Saturday, January 31, 2009

Kazuo Ishiguro, Never Let Me Go (2005)

I spent this whole book wondering what it was about. In the end, I still don't really know.

***SPOILER ALERT***




The one question that lingers now is: What three organs can one "donate" & still live? One lung, one kidney, & ... the spleen?

Tuesday, January 13, 2009

Gavin Menzies, 1421 (2002)

The author of this book theorizes that the Chinese discovered the Americas in the year 1421, well before Columbus thought of sailing the ocean blue. China did many other things first, so I was interested to read what the author had to say.

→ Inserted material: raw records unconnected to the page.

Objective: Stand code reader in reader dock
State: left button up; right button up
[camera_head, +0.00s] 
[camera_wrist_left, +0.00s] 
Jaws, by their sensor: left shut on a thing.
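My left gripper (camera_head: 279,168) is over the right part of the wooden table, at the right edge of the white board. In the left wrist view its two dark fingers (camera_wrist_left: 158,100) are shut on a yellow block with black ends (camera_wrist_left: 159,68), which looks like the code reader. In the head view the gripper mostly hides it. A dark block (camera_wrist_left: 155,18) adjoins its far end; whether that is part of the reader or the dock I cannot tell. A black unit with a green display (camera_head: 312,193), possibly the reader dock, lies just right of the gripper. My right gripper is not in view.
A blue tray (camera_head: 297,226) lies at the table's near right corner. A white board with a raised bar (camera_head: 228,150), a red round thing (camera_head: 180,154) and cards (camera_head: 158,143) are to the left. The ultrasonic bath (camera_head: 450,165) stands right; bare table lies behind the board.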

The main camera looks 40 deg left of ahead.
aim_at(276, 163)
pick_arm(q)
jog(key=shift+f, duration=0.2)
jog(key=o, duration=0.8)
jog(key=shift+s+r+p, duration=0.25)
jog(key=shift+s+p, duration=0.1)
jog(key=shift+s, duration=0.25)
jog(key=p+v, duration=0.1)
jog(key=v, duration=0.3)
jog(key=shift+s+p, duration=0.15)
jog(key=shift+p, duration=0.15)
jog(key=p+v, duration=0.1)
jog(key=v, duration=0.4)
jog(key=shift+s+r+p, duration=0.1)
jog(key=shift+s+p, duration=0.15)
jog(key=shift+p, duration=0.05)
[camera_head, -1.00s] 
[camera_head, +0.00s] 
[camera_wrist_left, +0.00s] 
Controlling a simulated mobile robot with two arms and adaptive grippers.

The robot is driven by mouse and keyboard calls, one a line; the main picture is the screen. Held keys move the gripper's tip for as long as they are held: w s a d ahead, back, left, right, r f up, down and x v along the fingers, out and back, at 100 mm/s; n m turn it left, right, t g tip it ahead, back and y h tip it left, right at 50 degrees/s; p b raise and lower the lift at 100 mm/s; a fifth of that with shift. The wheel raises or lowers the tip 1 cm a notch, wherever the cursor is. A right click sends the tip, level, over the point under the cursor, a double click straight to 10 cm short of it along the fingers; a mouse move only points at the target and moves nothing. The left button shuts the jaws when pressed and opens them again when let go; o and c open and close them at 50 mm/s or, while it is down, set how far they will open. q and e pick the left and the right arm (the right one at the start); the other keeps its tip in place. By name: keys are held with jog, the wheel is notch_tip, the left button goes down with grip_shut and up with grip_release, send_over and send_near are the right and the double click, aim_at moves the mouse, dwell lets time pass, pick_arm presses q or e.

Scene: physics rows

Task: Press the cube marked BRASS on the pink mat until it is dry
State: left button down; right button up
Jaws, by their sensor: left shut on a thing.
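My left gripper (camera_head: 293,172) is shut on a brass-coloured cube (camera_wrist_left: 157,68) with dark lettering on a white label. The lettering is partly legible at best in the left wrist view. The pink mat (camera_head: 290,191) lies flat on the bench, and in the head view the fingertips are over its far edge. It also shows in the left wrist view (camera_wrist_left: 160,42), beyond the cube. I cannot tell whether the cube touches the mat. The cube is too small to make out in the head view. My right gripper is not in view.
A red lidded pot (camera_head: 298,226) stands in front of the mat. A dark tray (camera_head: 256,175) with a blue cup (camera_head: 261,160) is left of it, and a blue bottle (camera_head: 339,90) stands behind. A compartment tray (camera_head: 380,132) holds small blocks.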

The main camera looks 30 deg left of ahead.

The book is well over 500 pages, so it was a bit intimidating to start. But by page190, I knew the theory & was bored with the supporting evidence.

This book was passed on to Robert Rossing.

Monday, January 12, 2009

Augusten Burroughs, A Wolf at the Table (2008)

I read this book after reading Running With Scissors, thinking that I would get better insight into the author's experience of his father.

Though Burroughs was clearly unsatisfied with his relationship with his father, this book does not illustrate the supposed magnitude of his father's "evilness". Burroughs was afraid that his father was homocidal, but failed to convey that sentiment in this story. Yes, he was an unaffectionate & unpleasant person, but evil? The only thing that suggests malice is the account of his father letting the guinea pig starve to death. I'm not saying that letting a small, defenseless animal suffer is forgiveable. I just didn't feel the fear that I expected to feel from reading this memoir.

Burroughs's writing is filled with incredible detail about events in his childhood. He includes dialog, facial expressions, hand gestures - even birds singing in the trees. I find myself trying desperately to recreate an event from my own youth with such precision, failing every time. After reading two of Burroughs "memoirs", I'm more inclined to call them novels with autobiographical undertones.

This book was passed on to Liane Kido.

Saturday, January 3, 2009

Khaled Hosseini, The Kite Runner (2003)

Wow. What an emotional, unbelieveable, overwhelming story. I firmly believe that fiction is reality with different names, & this fiction is beautiful & horrific.

Near the end, I wanted to shake Amir, the protagonist, for still having such poor judgement, such a poor sense of what's right, after all that he supposedly learned from his trip to Afghanistan & his journey within.

I can't wait to read A Thousand Splendid Suns.

This book was passed on to Sherry Dunn.